# [TASK DIRECTIONS]
Write the data below out exactly as it stands. Do not include the pictures.

Robot control records:
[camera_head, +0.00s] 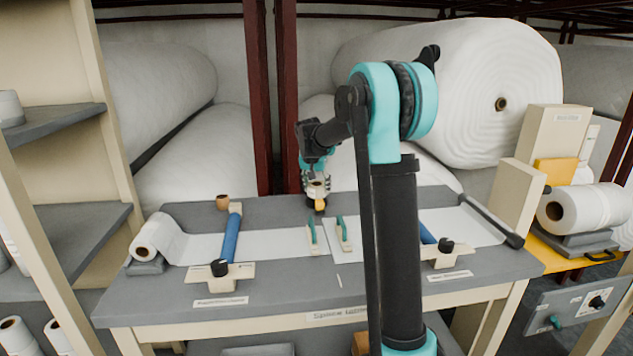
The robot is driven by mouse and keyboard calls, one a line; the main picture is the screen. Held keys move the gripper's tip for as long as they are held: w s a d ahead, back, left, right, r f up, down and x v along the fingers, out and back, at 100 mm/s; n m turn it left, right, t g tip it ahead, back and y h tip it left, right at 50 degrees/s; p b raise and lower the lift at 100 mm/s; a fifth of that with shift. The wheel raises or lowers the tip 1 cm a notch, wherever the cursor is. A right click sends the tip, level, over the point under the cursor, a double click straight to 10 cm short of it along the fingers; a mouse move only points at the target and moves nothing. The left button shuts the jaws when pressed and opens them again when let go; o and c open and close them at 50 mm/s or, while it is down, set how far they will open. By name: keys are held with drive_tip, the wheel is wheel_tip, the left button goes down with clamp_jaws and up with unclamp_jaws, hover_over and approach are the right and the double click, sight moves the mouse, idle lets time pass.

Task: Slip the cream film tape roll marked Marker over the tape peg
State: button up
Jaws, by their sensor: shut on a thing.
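My gripper (316,181) is at the back middle of the grey-topped table, pointing down. It is shut on a small cream roll (317,190), which I take to be the film tape roll; its marking is too small to read. A short yellow-orange piece (320,206) shows just below the roll, beside a dark base. I cannot tell whether this is the tape peg, nor whether the roll is around it, touching it or only in front of or above it. The fingers hide part of the roll.
A small brown roll (222,202) stands at the table's back left. White wadding (280,243) lies across the table (290,290), with blue bars (231,238), black knobs and green-handled pieces (342,229) along it. A cream upright panel (514,201) stands at the right end.

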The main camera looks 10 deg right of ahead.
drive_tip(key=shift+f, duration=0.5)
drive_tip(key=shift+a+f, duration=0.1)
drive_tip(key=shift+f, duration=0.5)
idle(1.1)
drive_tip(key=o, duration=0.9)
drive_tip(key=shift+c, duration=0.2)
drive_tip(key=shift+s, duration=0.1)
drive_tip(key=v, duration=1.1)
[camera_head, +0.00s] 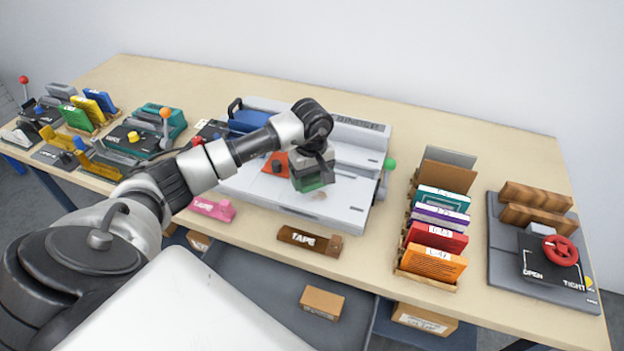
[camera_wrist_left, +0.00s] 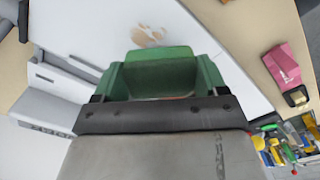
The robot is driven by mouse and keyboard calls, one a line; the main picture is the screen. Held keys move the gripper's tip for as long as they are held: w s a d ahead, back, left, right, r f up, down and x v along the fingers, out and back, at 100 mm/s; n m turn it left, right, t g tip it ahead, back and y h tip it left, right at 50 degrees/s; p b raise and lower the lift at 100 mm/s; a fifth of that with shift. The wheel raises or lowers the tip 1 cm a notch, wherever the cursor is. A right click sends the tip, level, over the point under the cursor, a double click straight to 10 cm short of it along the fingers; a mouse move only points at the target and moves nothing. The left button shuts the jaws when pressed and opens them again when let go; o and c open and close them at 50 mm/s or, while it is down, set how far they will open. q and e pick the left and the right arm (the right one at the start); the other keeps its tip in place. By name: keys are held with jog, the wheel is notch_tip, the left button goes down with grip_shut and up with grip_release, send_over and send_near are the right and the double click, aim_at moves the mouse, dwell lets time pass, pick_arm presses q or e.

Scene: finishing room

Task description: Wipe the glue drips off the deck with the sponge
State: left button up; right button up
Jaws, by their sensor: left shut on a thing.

# [THE RESULT]
[camera_head, +0.00s] 
The robot is driven by mouse and keyboard calls, one a line; the main picture is the screen. Held keys move the gripper's tip for as long as they are held: w s a d ahead, back, left, right, r f up, down and x v along the fingers, out and back, at 100 mm/s; n m turn it left, right, t g tip it ahead, back and y h tip it left, right at 50 degrees/s; p b raise and lower the lift at 100 mm/s; a fifth of that with shift. The wheel raises or lowers the tip 1 cm a notch, wherever the cursor is. A right click sends the tip, level, over the point under the cursor, a double click straight to 10 cm short of it along the fingers; a mouse move only points at the target and moves nothing. The left button shuts the jaws when pressed and opens them again when let go; o and c open and close them at 50 mm/s or, while it is down, set how far they will open. By name: keys are held with drive_tip, the wheel is wheel_tip, the left button goes down with clamp_jaws and up with unclamp_jaws, hover_over and approach are the right and the double click, sight moves the mouse, idle lets time pass.

Task: Slip the cream film tape roll marked Marker over the tape peg
State: button up
Jaws, by their sensor: shut on a thing.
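My gripper (316,181) is at the back middle of the grey-topped table, pointing down. It is shut on a small cream roll (317,190), which I take to be the film tape roll; its marking is too small to read. A short yellow-orange piece (320,206) shows just below the roll, beside a dark base. I cannot tell whether this is the tape peg, nor whether the roll is around it, touching it or only in front of or above it. The fingers hide part of the roll.
A small brown roll (222,202) stands at the table's back left. White wadding (280,243) lies across the table (290,290), with blue bars (231,238), black knobs and green-handled pieces (342,229) along it. A cream upright panel (514,201) stands at the right end.

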The main camera looks 10 deg right of ahead.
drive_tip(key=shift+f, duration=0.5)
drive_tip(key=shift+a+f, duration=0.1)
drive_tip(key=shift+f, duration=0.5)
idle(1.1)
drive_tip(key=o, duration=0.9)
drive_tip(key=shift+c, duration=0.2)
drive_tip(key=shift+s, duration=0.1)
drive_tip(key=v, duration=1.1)
[camera_head, +0.00s] 
[camera_wrist_left, +0.00s] 
The robot is driven by mouse and keyboard calls, one a line; the main picture is the screen. Held keys move the gripper's tip for as long as they are held: w s a d ahead, back, left, right, r f up, down and x v along the fingers, out and back, at 100 mm/s; n m turn it left, right, t g tip it ahead, back and y h tip it left, right at 50 degrees/s; p b raise and lower the lift at 100 mm/s; a fifth of that with shift. The wheel raises or lowers the tip 1 cm a notch, wherever the cursor is. A right click sends the tip, level, over the point under the cursor, a double click straight to 10 cm short of it along the fingers; a mouse move only points at the target and moves nothing. The left button shuts the jaws when pressed and opens them again when let go; o and c open and close them at 50 mm/s or, while it is down, set how far they will open. q and e pick the left and the right arm (the right one at the start); the other keeps its tip in place. By name: keys are held with jog, the wheel is notch_tip, the left button goes down with grip_shut and up with grip_release, send_over and send_near are the right and the double click, aim_at moves the mouse, dwell lets time pass, pick_arm presses q or e.

Scene: finishing room

Task description: Wipe the glue drips off the deck with the sponge
State: left button up; right button up
Jaws, by their sensor: left shut on a thing.

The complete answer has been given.